With crude oil prices now twenty percent below their levels of just a month ago, and other commodities down as much or more, it's time for the countless economists who told us the rapid prices increases had little to do with speculation to stand up and explain themselves.
Now, anyone writing about or discussing economics is going to make mistakes. But this claim was a whopper. More to the point, and the reason it brings out this writer's passionate anger, is that the rapid rise in prices has caused so much pain for the world's poor.
The simple fact is that prices for any commodity can be moved by speculation about the future. When they are financialized, as is crude oil, it means non-users can make easy bets on future prices that require only a small down payment.
It's just like the stock market. Do stock prices reflect only rational projections of corporate earnings and dividends? We've had enough of irrational exuberance and its opposite to know better now. Then why should oil futures prices reflect only genuine shifts in supply and demand?
The fascinating question is why all these economists were so anxious to deny speculation an important role.
There are two answers. One is the persistence of a view that financial markets are efficient and mostly rational.
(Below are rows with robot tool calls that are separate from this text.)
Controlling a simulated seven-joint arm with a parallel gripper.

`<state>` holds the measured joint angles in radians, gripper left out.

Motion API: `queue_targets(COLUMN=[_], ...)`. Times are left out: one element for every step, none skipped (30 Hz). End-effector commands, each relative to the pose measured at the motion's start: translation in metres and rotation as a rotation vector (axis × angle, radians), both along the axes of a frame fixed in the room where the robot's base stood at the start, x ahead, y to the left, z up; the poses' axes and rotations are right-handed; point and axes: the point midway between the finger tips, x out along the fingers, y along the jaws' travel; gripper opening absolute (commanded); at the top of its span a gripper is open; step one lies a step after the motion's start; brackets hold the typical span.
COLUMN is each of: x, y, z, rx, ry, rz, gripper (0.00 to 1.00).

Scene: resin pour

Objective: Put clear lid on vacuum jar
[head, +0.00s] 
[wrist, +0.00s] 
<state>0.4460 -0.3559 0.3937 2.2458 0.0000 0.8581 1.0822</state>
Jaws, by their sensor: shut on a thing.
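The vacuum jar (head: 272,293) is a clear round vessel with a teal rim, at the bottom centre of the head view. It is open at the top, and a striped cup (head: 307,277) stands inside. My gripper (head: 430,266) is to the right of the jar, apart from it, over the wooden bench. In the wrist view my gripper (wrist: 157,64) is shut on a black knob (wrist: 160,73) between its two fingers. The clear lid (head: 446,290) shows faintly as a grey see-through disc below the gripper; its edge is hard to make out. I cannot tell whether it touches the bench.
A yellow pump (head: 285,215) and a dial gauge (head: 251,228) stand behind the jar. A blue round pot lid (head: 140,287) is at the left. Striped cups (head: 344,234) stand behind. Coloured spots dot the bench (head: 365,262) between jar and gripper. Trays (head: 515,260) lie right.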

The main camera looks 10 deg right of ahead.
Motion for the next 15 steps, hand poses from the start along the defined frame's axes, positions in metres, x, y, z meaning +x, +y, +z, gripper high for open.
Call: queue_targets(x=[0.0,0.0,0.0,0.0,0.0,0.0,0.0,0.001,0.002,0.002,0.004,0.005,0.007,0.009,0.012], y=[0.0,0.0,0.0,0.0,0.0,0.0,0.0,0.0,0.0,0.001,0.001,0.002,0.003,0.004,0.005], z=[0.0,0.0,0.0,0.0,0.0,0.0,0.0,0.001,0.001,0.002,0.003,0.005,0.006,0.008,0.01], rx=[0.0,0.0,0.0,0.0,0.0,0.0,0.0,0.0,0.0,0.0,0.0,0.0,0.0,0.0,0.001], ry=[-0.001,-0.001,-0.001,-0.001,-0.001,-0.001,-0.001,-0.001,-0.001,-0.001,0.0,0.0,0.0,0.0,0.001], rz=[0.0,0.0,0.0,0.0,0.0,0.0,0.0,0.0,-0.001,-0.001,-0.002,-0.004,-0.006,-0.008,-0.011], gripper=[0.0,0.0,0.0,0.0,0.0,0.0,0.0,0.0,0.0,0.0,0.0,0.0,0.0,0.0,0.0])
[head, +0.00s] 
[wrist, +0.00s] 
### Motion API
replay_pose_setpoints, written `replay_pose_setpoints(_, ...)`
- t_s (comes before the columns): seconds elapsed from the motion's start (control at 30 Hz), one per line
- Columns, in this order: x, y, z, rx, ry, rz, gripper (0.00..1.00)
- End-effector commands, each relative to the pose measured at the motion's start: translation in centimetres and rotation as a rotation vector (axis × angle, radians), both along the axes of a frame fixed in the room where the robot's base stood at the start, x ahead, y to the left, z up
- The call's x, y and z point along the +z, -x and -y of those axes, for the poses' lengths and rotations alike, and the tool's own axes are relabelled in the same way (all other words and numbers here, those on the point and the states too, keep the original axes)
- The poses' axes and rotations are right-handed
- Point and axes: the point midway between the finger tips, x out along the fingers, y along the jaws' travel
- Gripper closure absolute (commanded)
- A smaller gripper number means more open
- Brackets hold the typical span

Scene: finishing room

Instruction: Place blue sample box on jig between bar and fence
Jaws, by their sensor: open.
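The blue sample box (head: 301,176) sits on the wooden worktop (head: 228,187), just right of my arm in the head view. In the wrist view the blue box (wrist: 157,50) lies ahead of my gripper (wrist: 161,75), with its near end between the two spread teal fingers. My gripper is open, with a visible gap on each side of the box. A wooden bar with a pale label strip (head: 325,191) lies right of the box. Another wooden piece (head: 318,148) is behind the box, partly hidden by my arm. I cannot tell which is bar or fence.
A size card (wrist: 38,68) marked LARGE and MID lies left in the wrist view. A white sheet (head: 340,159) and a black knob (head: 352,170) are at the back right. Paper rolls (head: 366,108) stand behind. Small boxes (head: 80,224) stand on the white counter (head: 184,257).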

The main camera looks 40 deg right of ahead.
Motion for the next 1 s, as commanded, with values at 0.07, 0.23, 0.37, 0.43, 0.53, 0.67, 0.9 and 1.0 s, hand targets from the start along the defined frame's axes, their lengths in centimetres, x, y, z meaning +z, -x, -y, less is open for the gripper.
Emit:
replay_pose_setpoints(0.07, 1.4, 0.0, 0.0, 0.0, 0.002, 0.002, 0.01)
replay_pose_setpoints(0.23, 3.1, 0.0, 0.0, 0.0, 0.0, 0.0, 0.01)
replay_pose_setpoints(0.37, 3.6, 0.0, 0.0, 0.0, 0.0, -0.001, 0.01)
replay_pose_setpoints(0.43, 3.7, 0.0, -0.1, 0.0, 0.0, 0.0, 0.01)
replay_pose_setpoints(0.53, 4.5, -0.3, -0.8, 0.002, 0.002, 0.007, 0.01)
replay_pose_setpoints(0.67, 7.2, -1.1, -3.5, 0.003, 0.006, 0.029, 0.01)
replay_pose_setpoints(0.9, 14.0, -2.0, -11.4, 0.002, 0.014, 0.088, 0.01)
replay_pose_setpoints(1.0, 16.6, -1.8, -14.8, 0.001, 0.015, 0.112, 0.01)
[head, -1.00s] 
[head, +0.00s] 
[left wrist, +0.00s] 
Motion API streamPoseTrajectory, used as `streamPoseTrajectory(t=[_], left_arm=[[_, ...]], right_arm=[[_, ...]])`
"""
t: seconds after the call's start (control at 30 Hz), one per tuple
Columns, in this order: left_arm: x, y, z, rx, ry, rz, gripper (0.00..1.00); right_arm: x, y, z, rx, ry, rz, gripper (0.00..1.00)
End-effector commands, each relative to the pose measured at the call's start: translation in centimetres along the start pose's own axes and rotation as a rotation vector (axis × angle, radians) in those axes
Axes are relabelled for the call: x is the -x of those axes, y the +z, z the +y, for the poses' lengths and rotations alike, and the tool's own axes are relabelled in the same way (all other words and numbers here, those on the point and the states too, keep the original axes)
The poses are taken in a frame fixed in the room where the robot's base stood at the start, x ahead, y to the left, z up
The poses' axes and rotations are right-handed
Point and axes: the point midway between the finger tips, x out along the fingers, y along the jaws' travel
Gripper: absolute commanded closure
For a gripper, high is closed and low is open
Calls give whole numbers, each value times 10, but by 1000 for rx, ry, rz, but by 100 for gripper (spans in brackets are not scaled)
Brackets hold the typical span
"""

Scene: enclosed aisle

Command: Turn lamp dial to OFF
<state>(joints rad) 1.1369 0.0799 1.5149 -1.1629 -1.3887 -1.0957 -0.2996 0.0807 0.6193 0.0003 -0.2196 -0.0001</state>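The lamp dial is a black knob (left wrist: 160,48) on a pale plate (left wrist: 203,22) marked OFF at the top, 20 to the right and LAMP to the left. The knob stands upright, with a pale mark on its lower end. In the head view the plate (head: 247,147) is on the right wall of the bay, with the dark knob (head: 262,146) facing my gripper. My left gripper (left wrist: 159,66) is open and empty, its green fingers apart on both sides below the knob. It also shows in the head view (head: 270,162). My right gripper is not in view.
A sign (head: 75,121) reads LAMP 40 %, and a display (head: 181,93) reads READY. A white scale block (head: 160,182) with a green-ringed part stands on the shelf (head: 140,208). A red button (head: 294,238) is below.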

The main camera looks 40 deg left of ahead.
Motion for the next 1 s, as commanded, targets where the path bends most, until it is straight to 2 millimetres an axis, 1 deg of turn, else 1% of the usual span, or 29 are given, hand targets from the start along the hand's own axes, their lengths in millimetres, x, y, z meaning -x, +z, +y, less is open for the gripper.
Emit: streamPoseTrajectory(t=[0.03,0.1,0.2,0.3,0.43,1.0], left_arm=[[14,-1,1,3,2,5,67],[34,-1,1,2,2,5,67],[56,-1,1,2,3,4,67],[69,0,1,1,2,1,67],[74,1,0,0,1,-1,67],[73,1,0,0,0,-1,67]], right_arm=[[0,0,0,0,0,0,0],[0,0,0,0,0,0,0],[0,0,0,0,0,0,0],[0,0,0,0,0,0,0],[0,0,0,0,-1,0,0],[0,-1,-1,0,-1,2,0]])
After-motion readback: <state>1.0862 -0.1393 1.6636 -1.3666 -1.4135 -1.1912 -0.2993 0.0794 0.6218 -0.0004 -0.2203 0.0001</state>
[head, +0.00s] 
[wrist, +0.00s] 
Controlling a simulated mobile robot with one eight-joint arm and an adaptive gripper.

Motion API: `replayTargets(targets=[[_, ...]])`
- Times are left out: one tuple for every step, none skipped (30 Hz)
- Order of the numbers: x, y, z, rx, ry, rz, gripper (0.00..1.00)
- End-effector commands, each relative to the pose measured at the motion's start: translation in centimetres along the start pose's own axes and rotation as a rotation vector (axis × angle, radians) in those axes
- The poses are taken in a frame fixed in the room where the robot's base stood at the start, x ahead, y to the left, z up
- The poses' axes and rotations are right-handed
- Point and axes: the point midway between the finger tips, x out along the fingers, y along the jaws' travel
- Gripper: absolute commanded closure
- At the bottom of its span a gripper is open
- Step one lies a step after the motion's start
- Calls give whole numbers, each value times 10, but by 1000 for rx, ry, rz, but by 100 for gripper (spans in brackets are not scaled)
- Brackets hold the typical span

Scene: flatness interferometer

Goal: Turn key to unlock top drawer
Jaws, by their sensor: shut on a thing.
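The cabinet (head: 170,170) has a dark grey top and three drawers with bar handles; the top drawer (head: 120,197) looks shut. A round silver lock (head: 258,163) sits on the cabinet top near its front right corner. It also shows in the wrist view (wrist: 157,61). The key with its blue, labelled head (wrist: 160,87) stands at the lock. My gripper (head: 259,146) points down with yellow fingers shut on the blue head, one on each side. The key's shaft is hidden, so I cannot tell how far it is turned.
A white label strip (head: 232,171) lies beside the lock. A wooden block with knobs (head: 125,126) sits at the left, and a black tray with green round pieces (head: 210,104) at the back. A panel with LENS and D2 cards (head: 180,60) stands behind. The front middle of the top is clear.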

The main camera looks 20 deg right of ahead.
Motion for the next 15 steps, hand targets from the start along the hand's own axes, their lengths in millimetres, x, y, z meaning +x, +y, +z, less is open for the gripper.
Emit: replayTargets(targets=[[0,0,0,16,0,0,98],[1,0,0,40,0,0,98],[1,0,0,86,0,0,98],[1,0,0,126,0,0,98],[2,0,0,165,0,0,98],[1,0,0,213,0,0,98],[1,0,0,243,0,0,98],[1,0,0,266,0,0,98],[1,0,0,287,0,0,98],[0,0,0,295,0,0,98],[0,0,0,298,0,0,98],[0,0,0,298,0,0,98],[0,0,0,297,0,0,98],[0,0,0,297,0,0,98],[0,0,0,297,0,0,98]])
Many economists, not only Friedmanite conservatives, like to believe that. It makes doing economics a lot easier to assume most of the time that prices accurately reflect the real world supplies and demands of goods and services, including financial assets, and that market participants always have their wits about them.
The second answer is that if the financial community admitted oil price speculation was a major problem, regulation of trading might likely follow. Many economists work for Wall Street firms, or might someday like to, even those staffers at the Fed.
What is really galling is when economists make such claims implying that anyone who disagrees is simply ignorant of the basic laws of economics or just not bright enough to understand all the nuances.
Oil is a financial asset now. It attracts hundreds of billions of dollars of institutional investment. It is a hedge against inflation and against a falling dollar. And like all financial assets throughout time, it is given to fashion and fad.
Demand for oil in the US is down only a couple of percentage points, crude down twenty percent. Quite a swing, Try to explain it rationally.
Then tell us how the Federal Reserve and other central banks can dare make monetary policy based on assumptions that such prices have genuine roots in supply and demand. Not to say that there may not be a long-term shortage over time in oil. Fortunately, Ben Bernanke has thus far resisted. But tough guys at central banks were wiling to cause people to lose jobs without sufficient sensitivity to the wobbly foundation of these oil prices.
Why do so many smart people believe such things?